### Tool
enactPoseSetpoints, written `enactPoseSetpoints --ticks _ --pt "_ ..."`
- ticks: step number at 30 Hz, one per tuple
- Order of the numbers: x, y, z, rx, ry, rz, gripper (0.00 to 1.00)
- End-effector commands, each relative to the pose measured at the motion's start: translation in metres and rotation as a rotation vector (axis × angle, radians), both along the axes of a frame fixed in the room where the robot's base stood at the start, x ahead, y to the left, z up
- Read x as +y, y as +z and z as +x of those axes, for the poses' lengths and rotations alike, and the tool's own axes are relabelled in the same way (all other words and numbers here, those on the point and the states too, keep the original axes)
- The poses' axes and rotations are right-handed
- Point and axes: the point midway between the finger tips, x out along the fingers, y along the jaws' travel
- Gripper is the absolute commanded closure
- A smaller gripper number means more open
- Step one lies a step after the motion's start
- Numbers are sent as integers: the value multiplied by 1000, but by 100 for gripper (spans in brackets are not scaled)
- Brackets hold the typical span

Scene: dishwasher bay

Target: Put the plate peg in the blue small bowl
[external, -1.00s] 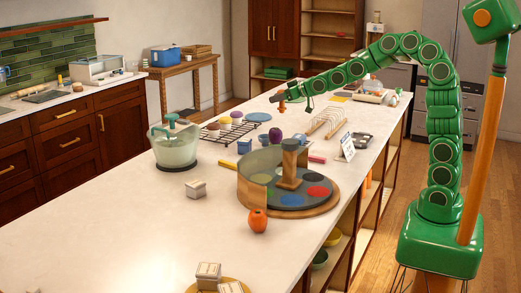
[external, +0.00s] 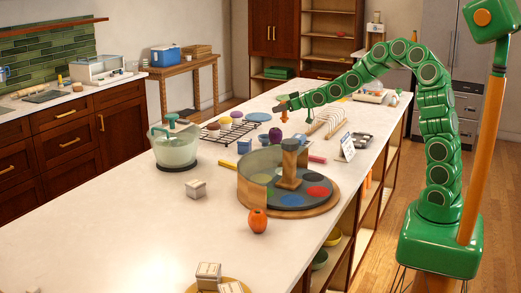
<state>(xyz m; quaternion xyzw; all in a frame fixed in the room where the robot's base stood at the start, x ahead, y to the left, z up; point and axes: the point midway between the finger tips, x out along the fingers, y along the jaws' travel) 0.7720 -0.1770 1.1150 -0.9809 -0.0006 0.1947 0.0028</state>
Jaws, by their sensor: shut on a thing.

- GIVEN EXERCISE -
The word "finger" appears in how many lines of the data? Answer with only the number.

- FINISHED ANSWER -
2